What the task requires: Find the string "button" and gather every line that holds it.

Start of Recorded information

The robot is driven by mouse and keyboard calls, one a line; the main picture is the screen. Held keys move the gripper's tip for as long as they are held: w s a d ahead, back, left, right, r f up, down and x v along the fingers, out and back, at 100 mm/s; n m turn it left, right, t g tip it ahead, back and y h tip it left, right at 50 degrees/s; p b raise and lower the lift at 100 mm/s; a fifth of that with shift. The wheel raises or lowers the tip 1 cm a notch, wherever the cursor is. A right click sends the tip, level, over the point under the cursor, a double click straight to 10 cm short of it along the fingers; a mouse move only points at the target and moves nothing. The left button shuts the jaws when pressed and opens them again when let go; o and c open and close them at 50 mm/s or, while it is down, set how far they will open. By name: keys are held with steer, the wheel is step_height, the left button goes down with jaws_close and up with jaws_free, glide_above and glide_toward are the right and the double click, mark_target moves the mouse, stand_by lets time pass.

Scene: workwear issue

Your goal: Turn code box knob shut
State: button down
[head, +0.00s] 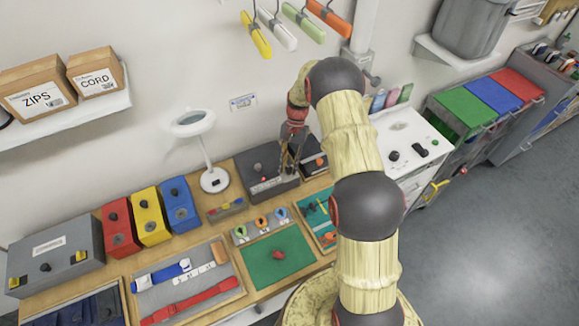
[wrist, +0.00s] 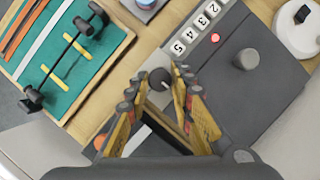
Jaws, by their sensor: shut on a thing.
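The code box (head: 262,187) is a dark grey box at the back of the bench, with a row of numbered keys and a small red light. In the wrist view the code box (wrist: 221,82) shows its white number keys (wrist: 195,33) and lit red light (wrist: 215,38). A dark round knob (wrist: 160,79) sits between my fingertips, and my gripper (wrist: 160,76) is shut on it. In the head view my gripper (head: 289,157) reaches down at the right part of the code box and hides that knob.
A grey round post (wrist: 246,59) stands on the box. A green tool mat (wrist: 70,60) lies beside it. A white lamp (head: 213,180) stands left of the box. Red, yellow and blue boxes (head: 151,216) stand farther left. A white cabinet (head: 408,150) is at right.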

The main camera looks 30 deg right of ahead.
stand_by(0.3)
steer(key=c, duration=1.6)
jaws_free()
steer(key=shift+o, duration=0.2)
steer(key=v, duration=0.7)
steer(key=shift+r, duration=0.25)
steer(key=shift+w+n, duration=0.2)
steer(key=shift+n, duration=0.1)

End of Recorded information

Solution to this task:
The robot is driven by mouse and keyboard calls, one a line; the main picture is the screen. Held keys move the gripper's tip for as long as they are held: w s a d ahead, back, left, right, r f up, down and x v along the fingers, out and back, at 100 mm/s; n m turn it left, right, t g tip it ahead, back and y h tip it left, right at 50 degrees/s; p b raise and lower the lift at 100 mm/s; a fifth of that with shift. The wheel raises or lowers the tip 1 cm a notch, wherever the cursor is. A right click sends the tip, level, over the point under the cursor, a double click straight to 10 cm short of it along the fingers; a mouse move only points at the target and moves nothing. The left button shuts the jaws when pressed and opens them again when let go; o and c open and close them at 50 mm/s or, while it is down, set how far they will open. By name: keys are held with steer, the wheel is step_height, the left button goes down with jaws_close and up with jaws_free, glide_above and glide_toward are the right and the double click, mark_target moves the mouse, stand_by lets time pass.
State: button down

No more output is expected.